The piling derrick (or pile driver) was the most substantial piece of equipment in the bridge builder’s kit (see Figure 6.14). The iron ram (also known as a ‘monkey’ or ‘drop hammer’) was raised by a rope running over the top of the framework and attached to a winch. A log was stood upright beside the derrick and the operator (mounted at the top of the derrick) released a clutch that let the ram drop to drive the pile (see Figure 6.15). Steam-driven winches typically operated the pile driver, though horses were also used.

Pile-driving was particularly dangerous. A fatal accident at WF Oakes’ Narrandera bridge works in 1919 was closely reported by the local press:

At about 5 o’clock on Thursday afternoon an accident occurred at the new bridge construction works which resulted in a pile driver named George Daniel Knight (aged 45) losing his life.

It appears the deceased was bolting the monkey on the frame at the top of the pile driver, about 30 feet from the ground. He was standing on one of the landings of the pile driver. He had been screwing up a bolt with a spanner and he called out to witness to look out, and soon after fell to the ground (a distance of some 30 feet and died the following evening).
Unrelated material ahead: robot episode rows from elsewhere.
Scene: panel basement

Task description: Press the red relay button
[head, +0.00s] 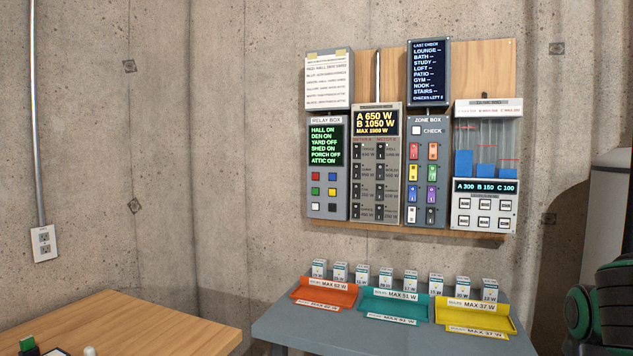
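The relay box (328,165) hangs on the wooden panel on the concrete wall. Its green-lit screen (325,145) reads HALL ON, DEN ON, YARD OFF, SHED ON, PORCH OFF, ATTIC ON. Below the screen are two columns of square buttons. The red relay button (316,176) is at the top left, with a blue button (332,177) to its right and a green one (315,191) under it. Nothing covers or touches the red button. A dark part of my arm shows at the right edge; my gripper is not in view.
The zone box (427,217) on the same panel also has a red switch (414,151). A grey table (290,325) with orange, teal and yellow trays stands below the panel. A wooden table (150,325) is at lower left. A pale cylinder (608,185) stands at right.

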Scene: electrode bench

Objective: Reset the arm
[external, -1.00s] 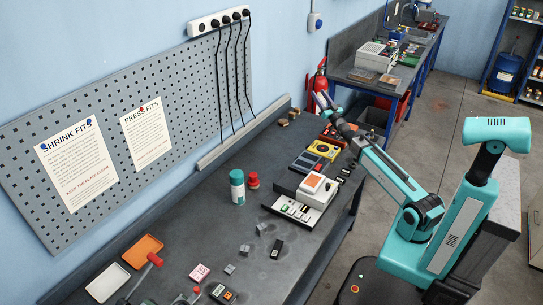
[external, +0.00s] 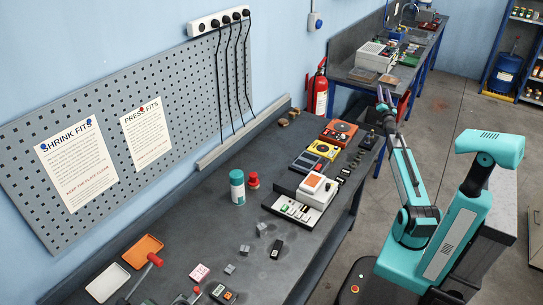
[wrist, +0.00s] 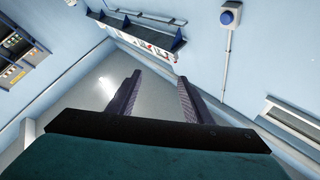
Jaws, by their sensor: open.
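My gripper (external: 385,97) is raised above the floor at the right of the near bench (external: 190,228), close to the far bench, with its fingers pointing up. In the wrist view its two dark ribbed fingers (wrist: 159,90) stand wide apart with nothing between them. The gripper is open and empty. My teal arm is folded upward from its base at the lower right.
The bench holds a white-and-orange device (external: 316,190), a yellow device (external: 323,149), a red device (external: 339,132), a teal bottle (external: 237,187) and an orange tray (external: 143,251). A fire extinguisher (external: 317,95) stands by the wall. Floor right of the far bench is clear.

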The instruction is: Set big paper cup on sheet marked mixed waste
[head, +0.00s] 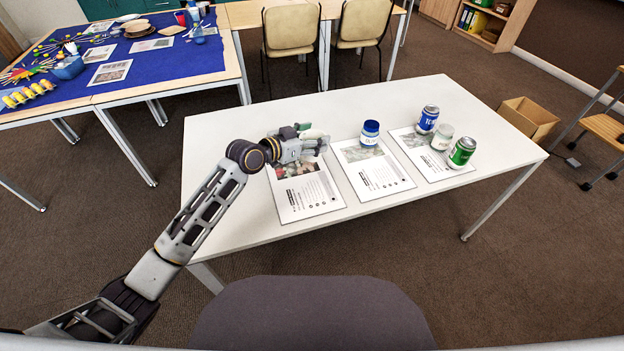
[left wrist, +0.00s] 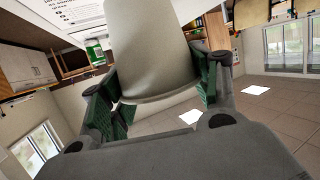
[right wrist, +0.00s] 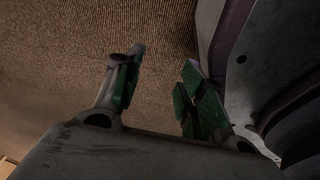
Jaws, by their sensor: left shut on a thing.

Witness’ opinion was that deceased dropped the spanner, and in trying to catch it, over balanced. He had been employed on the pile driver about seven weeks.18

Figure 6.14

Figure 6.14: Large piling derrick stabilised by ropes, with ladder ready for operator, 1955. Source: Roads and Maritime

Figure 6.15

Figure 6.15: ‘Monkey’ and pile-driver operator. Source: Roads and Maritime

Figure 6.16

Figure 6.16: Pile being drawn onto derrick, with platform under construction at bridgeworks over the Avon River in Victoria in 1925. Source: VicRoads, Roads and Maritime copy

Once the timber piles were driven to the required depth, a platform was built and the rest of the structure erected on top to the specified height (see Figure 6.16). But pile-driving could also be celebrated, with Koondrook and Barham en fête for the occasion of driving the first pile of the bridge on 9 April 1903, with a half-holiday for schools and the banks of the river lined with an audience for the dignitaries who were towed out to the midstream barge. There the shire president’s ceremonial release of the monkey of the pile driver sunk the first pile three inches into the riverbed and set in train lengthy speeches. The absence of bridge contractor John Monash was regretted, but perhaps not by him.19

Where flooding was a major problem, once iron was available new timber truss road bridges had cast iron cylinder piers instead of the timber trestle piers with inadequate resistance to the combined force of flood water and its destructive cargo of tangled debris. Cast iron cylinder segments about a metre deep were delivered on site and built up one on top of the other via a simple tongue and groove feature (see Figure 6.17). The wrought iron webbing and any other large iron components required riveting on site.

Figure 6.17a

Figure 6.17: At Eureka Iron Works in Ballarat in 1903 Scottish iron was used to fabricate these paired iron cylinders, as specified in the design drawing (R) which also shows the caissons at the base. The cylinders were then separated into segments for transport to the Barham construction site on the Murray River. Source: University of Melbourne Archives

Piling derricks could not be used to place the cylinders, which instead were connected using internal stiffened flanges then progressively lowered onto the riverbed, with a cutting edge bolted to the base. Once in place the cylinders were filled with concrete for anchorage. Cylinder piers were sunk either by open excavation, or under air pressure where compressed air balanced the external water pressure. This meant work could be done inside the caissons to remove riverbed material until gravity caused the caissons to settle to a solid foundation. This work varied with the bridge, and the river, but was in every case hard and hazardous. On the Murray River, Farquharsons had to sink the four iron cylinders carrying the lift section of the Tocumwal Bridge 35ft (10.7m) below the river bed and with the Union Bridge at Albury, a solid foundation for the centre pier midstream was not reached until 48 feet (14.6 m) below the riverbed.20

Figure 6.17b

Pile-driving was dangerous but work inside the pressurised caissons was even more so, with the only safety measure a signalman or ‘banksman’ posted at the top of the caisson to alert the engine-driver to any problem for those inside. At many sites contractors worked men night and day, especially if there had been delays. Only when workers at the SF Stokes’ bridge site at Wagga Wagga complained of the danger in winter 1894 was a banksman posted, and then only for the night time shift. When the local MLA visited the site he explained to a reporter:

Some locks are made with the exhaust taps on the outside (a very objectionable practice), and in these it is absolutely necessary to have a man outside, for those working in the lock cannot help themselves, or get out without his assistance. In such locks, the men inside give the signal, and the banksman allows the air to escape, when the door can be opened. As those outside cannot know the effect the reduction of the pressure is having upon those in the lock, and as a careless foreman may insist upon the taps being turned full, to shorten the time occupied in lowering the pressure, this is dangerous to the men.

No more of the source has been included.